§ Exercise requirements
Only the lines from the one containing "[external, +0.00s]" through the one containing "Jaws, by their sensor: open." belong in the answer; copy them exactly and leave out pictures.
### Material for the task
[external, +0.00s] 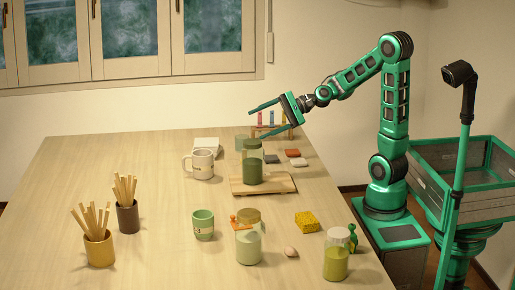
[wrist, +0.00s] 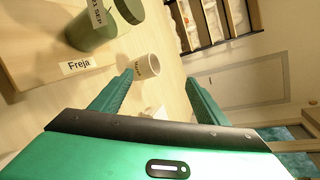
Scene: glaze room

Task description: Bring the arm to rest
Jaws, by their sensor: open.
######
### Material for the task
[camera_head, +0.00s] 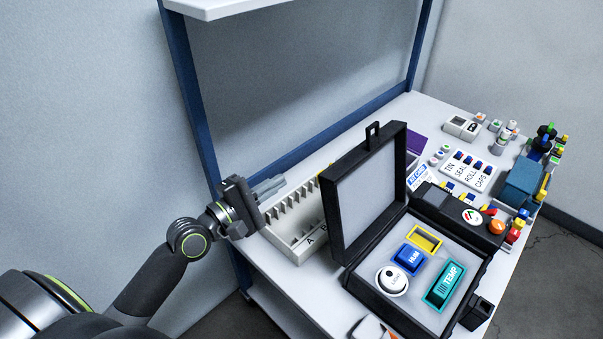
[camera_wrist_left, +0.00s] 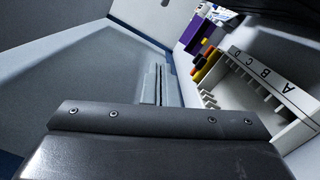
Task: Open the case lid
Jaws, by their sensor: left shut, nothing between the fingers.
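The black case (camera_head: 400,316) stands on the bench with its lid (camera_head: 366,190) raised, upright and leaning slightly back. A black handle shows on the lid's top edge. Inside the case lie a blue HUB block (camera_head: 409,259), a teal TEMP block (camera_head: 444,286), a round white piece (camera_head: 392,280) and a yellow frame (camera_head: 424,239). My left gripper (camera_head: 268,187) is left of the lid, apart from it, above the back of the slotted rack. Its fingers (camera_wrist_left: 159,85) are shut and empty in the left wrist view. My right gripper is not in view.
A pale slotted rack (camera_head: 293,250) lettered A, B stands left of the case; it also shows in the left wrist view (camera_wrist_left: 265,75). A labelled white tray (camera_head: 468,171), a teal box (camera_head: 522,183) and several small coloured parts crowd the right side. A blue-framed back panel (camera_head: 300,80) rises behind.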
######
§ Output of the task
[external, +0.00s] 
[wrist, +0.00s] 
Scene: glaze room

Task description: Bring the arm to rest
Jaws, by their sensor: open.

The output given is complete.